SHORT TASK
Will you quote precisely the lines that run from the top of the material below to the line containing "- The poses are", both ends included?
━━━━━ RAW DATA ━━━━━
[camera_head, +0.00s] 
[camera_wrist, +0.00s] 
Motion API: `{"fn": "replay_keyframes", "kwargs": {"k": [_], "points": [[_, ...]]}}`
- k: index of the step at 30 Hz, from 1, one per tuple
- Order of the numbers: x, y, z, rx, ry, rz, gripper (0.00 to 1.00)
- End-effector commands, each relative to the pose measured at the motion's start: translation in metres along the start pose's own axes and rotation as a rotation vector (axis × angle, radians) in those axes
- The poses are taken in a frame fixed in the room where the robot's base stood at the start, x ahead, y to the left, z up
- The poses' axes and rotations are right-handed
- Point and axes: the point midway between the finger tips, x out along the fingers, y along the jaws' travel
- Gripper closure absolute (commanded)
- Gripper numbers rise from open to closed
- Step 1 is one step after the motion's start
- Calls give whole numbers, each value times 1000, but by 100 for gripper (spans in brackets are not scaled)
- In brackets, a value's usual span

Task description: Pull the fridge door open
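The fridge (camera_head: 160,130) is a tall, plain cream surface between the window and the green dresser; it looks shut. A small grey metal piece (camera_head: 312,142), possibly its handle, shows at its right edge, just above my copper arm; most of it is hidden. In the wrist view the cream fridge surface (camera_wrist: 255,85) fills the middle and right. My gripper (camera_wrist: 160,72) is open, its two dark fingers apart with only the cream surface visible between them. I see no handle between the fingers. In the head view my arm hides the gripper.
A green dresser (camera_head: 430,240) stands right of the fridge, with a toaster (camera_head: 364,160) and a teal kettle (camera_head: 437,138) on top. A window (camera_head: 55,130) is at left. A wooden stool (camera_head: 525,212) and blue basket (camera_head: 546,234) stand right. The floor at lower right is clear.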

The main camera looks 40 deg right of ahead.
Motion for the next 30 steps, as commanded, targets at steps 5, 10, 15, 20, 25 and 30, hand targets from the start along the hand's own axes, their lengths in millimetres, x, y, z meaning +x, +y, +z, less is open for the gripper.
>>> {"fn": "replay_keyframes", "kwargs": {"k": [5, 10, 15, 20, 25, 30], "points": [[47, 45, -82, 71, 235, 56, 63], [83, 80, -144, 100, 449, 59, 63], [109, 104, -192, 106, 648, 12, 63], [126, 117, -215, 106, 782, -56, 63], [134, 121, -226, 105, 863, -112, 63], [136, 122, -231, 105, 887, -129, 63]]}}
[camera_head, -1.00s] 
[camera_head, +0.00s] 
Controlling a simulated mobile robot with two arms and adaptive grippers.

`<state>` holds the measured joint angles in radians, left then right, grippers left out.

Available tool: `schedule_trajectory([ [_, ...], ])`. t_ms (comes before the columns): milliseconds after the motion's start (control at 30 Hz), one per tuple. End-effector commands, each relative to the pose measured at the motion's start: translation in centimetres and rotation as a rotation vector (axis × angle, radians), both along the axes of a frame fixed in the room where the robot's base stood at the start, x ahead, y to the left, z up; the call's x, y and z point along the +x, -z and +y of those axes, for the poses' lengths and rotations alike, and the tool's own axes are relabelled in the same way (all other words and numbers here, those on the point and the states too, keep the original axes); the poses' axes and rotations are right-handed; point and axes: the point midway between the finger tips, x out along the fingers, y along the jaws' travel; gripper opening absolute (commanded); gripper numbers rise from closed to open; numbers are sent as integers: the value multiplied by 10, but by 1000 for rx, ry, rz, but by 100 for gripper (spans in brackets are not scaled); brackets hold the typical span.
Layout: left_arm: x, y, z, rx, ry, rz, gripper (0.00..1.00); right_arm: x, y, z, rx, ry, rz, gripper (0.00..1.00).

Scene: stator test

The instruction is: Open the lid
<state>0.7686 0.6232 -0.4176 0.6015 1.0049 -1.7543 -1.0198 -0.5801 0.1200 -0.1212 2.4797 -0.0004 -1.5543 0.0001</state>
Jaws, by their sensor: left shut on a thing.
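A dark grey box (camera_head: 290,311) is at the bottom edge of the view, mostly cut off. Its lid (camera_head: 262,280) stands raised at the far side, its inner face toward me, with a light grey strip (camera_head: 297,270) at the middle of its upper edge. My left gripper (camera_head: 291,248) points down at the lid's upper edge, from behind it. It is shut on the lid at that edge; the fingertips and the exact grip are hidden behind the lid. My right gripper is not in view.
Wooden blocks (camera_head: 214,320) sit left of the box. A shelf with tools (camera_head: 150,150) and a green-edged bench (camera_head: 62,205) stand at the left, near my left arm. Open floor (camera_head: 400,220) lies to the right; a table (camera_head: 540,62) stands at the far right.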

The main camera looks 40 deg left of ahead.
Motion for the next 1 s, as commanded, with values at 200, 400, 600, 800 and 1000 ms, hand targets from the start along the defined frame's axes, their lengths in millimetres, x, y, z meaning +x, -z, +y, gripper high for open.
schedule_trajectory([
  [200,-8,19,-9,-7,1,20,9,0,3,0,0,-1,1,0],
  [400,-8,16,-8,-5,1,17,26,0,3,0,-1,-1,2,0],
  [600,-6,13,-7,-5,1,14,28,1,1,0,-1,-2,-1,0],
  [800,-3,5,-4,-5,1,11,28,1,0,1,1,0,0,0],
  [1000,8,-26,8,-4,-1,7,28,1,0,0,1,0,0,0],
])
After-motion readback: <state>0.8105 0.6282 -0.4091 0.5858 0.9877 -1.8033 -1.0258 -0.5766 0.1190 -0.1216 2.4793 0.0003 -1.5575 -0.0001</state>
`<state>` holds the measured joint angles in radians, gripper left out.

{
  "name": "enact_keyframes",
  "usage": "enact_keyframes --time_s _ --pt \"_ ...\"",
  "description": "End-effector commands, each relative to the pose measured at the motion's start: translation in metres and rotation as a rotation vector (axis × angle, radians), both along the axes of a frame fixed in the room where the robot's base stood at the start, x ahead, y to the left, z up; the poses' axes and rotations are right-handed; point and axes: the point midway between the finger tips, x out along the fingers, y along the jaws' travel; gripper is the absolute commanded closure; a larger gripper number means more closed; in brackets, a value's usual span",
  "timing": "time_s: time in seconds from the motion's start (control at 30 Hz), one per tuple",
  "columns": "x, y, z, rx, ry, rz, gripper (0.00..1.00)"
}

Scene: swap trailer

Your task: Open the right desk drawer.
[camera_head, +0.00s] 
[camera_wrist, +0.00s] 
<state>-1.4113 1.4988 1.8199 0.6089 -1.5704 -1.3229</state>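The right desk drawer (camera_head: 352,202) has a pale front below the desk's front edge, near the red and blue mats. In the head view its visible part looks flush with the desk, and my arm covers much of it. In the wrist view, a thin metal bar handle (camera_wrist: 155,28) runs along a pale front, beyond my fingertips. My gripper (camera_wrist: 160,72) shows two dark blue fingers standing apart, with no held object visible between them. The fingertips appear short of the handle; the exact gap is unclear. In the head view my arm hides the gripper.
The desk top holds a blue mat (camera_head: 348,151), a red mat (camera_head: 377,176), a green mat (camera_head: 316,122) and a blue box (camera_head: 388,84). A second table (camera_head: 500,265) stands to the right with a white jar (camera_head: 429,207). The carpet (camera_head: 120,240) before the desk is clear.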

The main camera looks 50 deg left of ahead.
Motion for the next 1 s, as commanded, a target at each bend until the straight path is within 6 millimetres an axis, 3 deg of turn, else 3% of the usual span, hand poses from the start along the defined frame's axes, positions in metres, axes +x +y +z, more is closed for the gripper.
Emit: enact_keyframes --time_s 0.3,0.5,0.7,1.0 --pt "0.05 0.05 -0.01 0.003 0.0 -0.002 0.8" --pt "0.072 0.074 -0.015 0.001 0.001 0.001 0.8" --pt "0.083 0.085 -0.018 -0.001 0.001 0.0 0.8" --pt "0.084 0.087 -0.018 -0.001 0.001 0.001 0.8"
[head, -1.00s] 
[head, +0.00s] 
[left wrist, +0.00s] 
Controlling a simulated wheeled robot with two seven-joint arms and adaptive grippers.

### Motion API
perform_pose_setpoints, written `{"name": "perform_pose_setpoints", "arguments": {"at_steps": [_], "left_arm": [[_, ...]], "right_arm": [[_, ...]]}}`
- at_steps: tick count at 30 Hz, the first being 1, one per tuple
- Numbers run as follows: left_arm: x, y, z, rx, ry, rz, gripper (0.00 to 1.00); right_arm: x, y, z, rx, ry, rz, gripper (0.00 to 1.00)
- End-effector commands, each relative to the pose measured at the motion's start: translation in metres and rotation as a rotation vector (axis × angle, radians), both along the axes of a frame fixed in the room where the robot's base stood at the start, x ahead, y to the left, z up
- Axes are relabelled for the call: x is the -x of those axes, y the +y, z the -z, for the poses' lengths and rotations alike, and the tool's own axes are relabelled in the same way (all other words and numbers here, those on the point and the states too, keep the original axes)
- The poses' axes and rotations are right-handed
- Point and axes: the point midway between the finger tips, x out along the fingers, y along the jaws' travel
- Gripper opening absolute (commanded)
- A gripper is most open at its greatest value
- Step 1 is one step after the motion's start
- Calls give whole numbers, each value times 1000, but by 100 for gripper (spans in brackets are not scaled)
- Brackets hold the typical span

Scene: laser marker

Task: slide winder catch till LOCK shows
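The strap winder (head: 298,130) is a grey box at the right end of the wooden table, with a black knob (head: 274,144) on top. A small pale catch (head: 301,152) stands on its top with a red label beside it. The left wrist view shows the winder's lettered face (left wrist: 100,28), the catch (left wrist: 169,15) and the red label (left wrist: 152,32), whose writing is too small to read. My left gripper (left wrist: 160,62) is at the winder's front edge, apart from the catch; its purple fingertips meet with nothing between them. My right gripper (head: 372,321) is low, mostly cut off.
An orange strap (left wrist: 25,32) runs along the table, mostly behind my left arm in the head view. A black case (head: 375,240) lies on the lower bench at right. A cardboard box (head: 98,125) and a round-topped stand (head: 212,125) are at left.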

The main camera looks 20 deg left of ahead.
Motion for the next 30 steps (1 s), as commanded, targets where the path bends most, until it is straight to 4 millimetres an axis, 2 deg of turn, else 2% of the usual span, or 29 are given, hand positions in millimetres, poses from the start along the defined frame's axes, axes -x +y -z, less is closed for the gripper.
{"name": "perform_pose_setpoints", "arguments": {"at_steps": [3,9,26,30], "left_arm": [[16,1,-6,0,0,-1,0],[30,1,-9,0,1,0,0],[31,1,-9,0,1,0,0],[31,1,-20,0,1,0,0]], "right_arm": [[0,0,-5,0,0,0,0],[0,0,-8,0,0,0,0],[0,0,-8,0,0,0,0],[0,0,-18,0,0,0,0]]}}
━━━━━
SOLUTION FOR THIS TASK
[camera_head, +0.00s] 
[camera_wrist, +0.00s] 
Motion API: `{"fn": "replay_keyframes", "kwargs": {"k": [_], "points": [[_, ...]]}}`
- k: index of the step at 30 Hz, from 1, one per tuple
- Order of the numbers: x, y, z, rx, ry, rz, gripper (0.00 to 1.00)
- End-effector commands, each relative to the pose measured at the motion's start: translation in metres along the start pose's own axes and rotation as a rotation vector (axis × angle, radians) in those axes
- The poses are taken in a frame fixed in the room where the robot's base stood at the start, x ahead, y to the left, z up

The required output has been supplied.